Trial evidence, the DOJ lawyer argued, would show that the threats and violence diverted law enforcement resources and affected DHS’s ability to enforce the law, in addition to showing that requests for extra help from local law enforcement went ignored or “inadequately addressed.”

However, to side with the government, the judge does not need to find there was a true inability to execute the law or an actual danger of rebellion, Hamilton contended.  

“Congress, in Section 12406, made those decisions for the president to make,” he said, referencing the provision of Title 10 invoked by Trump to call the troops into federal service.

Hamilton said that legal precedent from Trump’s deployment to Los Angeles established it’s enough for the court to find that Trump’s decision reflects “a tolerable assessment of the facts and law within a range of honest judgment.”  

Scott Kennedy, Oregon’s senior assistant attorney general, said in the state’s opening remarks that the case marks a test of the “outer bounds” of presidential authority. 

Congress set “clear guardrails” around the power it ceded to the executive branch in allowing the president to call up militias, but those limits preserve more than just the legislative branch’s power, he argued.

“It also protects the states from presidential overreach into local affairs, and it preserves the balance between law enforcement … and the armed forces,” Kennedy said, noting that the former is tasked with managing local crime, not the latter. 

For now, the troops remain barred from being deployed.  

U.S. District Judge Karin Immergut, a Trump appointee who is presiding over the trial, has issued two temporary restraining orders preventing the National Guard from being sent to Oregon, which remain intact for now.  

A three-judge panel on the U.S. Court of Appeals for the 9th Circuit paused one of Immergut’s orders last week, but the appeals court vacated that decision late Tuesday, saying the full court would rehear the case.  

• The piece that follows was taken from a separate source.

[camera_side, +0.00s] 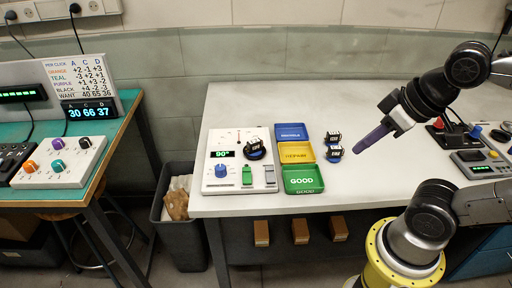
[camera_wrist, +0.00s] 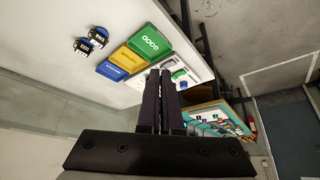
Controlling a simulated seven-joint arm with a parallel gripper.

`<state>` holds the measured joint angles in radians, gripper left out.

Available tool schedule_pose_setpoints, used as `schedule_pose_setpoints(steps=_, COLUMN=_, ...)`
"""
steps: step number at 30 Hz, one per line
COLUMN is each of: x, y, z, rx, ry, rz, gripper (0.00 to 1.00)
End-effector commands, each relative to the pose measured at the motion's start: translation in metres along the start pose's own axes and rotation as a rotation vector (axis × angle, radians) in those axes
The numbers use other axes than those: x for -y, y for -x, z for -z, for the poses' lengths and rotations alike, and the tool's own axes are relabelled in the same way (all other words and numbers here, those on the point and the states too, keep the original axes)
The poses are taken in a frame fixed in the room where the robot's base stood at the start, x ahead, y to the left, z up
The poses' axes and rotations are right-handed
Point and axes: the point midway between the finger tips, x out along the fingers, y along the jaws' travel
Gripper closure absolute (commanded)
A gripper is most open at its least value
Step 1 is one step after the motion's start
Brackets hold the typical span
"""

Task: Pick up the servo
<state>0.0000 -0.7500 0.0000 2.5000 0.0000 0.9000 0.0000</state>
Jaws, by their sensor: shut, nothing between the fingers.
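Two small black servos with white labels sit on blue round bases on the white bench, to the right of the trays in the side view: a rear one (camera_side: 333,138) and a front one (camera_side: 334,153). In the wrist view they show at upper left, one (camera_wrist: 98,36) close beside the other (camera_wrist: 82,47). Another black round part (camera_side: 255,148) sits on the test panel; whether it is a servo is hard to tell. My gripper (camera_side: 357,150) is shut and empty, raised above the bench to the right of the two servos. Its dark purple fingers (camera_wrist: 161,74) lie together in the wrist view.
Blue (camera_side: 291,132), yellow (camera_side: 297,153) and green "GOOD" (camera_side: 303,180) trays stand in a column left of the servos. The white test panel (camera_side: 238,178) reads 90°. Devices with coloured knobs (camera_side: 475,160) stand at right. The bench front is clear.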

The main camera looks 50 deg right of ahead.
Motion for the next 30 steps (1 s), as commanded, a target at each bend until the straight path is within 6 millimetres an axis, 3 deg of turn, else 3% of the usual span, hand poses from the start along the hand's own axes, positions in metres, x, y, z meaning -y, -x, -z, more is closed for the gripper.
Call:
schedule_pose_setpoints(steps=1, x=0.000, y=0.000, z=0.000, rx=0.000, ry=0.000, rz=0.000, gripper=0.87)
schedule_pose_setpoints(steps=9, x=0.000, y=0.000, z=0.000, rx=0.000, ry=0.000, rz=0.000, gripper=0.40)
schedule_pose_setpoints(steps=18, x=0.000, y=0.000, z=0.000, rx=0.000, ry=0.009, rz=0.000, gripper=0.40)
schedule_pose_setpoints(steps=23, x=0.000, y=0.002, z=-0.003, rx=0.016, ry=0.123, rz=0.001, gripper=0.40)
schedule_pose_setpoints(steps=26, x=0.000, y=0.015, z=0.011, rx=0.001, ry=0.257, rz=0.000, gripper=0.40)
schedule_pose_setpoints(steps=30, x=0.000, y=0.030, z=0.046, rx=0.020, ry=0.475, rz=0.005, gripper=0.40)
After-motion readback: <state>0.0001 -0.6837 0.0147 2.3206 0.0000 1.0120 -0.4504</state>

The trial comes at an inflection point for Trump’s bid to send military troops to patrol Democratic-led cities.  

Trump has also called up the National Guard in Chicago, Los Angeles and Washington, D.C., and legal challenges to the president’s efforts are pending. Troops are deployed in California and D.C., but courts have so far blocked deployment in Illinois, though the situation could quickly change.  

The administration has filed an emergency application at the Supreme Court asking to let it deploy the National Guard to the Chicago area. The justices have not yet ruled on the matter.